Jung identified 12 ‘archetypes’ that represent our unconscious motivations. Unfortunately not all of Eggers’ examples fit neatly, or indeed obviously, into the archetypes that Jung identified but we can at least see some themes emerging. But certainly identity – the one we construct, and our true nature – is a big theme in The Lighthouse.
As Willem Dafoe pointed out when we spoke to him about the film, “you got these guys that are put in this situation that’s like a purgatory and then the little personality, the little sense of self that they’ve created for themselves starts to get stripped away. You see what their real nature is and that points them into a kind of desperation.”

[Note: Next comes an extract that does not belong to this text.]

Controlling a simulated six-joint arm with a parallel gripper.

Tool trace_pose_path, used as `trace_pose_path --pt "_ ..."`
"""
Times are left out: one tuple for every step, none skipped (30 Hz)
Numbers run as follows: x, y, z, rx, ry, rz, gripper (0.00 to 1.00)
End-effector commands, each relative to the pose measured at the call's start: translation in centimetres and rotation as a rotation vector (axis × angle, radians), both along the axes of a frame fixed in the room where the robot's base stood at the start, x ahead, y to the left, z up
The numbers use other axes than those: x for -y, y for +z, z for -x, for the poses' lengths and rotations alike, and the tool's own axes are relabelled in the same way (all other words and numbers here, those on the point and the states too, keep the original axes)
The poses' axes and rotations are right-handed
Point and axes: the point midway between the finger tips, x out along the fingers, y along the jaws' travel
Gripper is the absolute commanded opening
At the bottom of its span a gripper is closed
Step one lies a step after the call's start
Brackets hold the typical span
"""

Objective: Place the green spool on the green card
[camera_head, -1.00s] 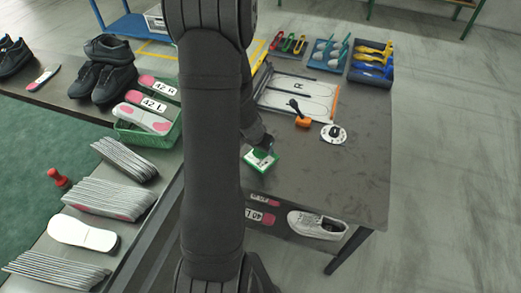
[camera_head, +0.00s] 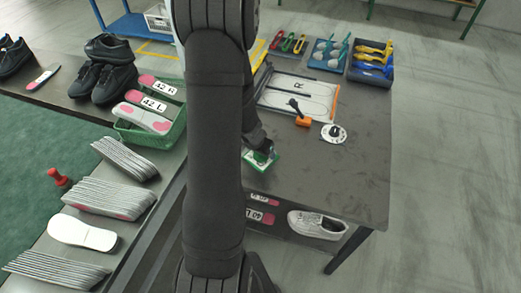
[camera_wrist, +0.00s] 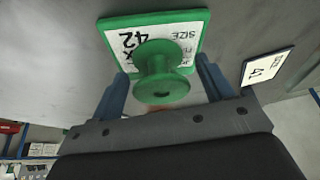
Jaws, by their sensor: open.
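The green spool (camera_wrist: 162,80) shows in the wrist view between the two blue fingers of my gripper (camera_wrist: 163,74). The fingers are open, with a gap visible on either side of the spool. The green card (camera_wrist: 190,24), a white label reading SIZE 42 in a green border, lies directly behind the spool. The spool's far end overlaps the card; I cannot tell for sure whether it touches. In the head view my gripper (camera_head: 262,147) is low over the green card (camera_head: 262,168) at the table's left edge, hiding much of the card and the spool.
A card marked 41 (camera_wrist: 267,65) lies beside the green card. The table's front right is clear.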

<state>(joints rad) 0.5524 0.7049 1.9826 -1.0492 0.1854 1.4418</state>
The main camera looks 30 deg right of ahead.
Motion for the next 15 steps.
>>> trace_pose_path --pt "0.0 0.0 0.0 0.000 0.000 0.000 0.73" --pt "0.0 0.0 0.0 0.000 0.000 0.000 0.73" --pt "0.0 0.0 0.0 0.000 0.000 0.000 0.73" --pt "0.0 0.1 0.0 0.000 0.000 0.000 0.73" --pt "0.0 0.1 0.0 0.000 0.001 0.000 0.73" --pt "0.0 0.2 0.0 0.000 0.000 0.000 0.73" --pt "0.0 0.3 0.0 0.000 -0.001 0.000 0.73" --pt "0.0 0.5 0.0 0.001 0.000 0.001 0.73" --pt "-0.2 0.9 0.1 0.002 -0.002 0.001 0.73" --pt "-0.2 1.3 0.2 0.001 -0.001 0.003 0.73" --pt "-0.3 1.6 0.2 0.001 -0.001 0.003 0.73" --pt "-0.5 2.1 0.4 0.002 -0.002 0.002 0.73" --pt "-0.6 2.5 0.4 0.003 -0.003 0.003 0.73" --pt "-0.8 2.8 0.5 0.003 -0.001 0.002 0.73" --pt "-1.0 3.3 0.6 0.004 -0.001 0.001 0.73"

That desperation echoes Jung’s idea of the Shadow – the unknown dark side of everyone’s personality. There are definitely shades of this in The Lighthouse, beginning with both men sharing the same name, which obviously appealed to Eggers. The way the pair embody wisdom and foolishness, hedonism and inspiration, honesty and trickery and play with masculine and feminine roles (Howard is forced into various domestic duties and at one point says he did not come here to be anyone’s wife) seems to support the idea that one is the shadow of the other on some level and speaks further to Jung’s theories.
Finally, consider this bit of dialogue from Wake:
“O what Protean forms swim up from men’s minds, and melt in hot Promethean plunder, scorching eyes, with divine shames and horror… And casting them down to Davy Jones. The others, still blind, yet in it see all the divine graces and to Fiddler’s Green sent, where no man is suffered to want or toil, but is… Ancient… Mutable and unchanging as the she who girdles ’round the globe. Them’s truth.”
Davy Jones’ Locker being the bottom of the sea where drowned sailors go, while Fiddler’s Green is a blissful Maritime afterlife of perpetual joy. It’s all in men’s minds, he seems to be saying. And if you stare into that lamplight beware of what you might see.
The Lighthouse is in UK cinemas now.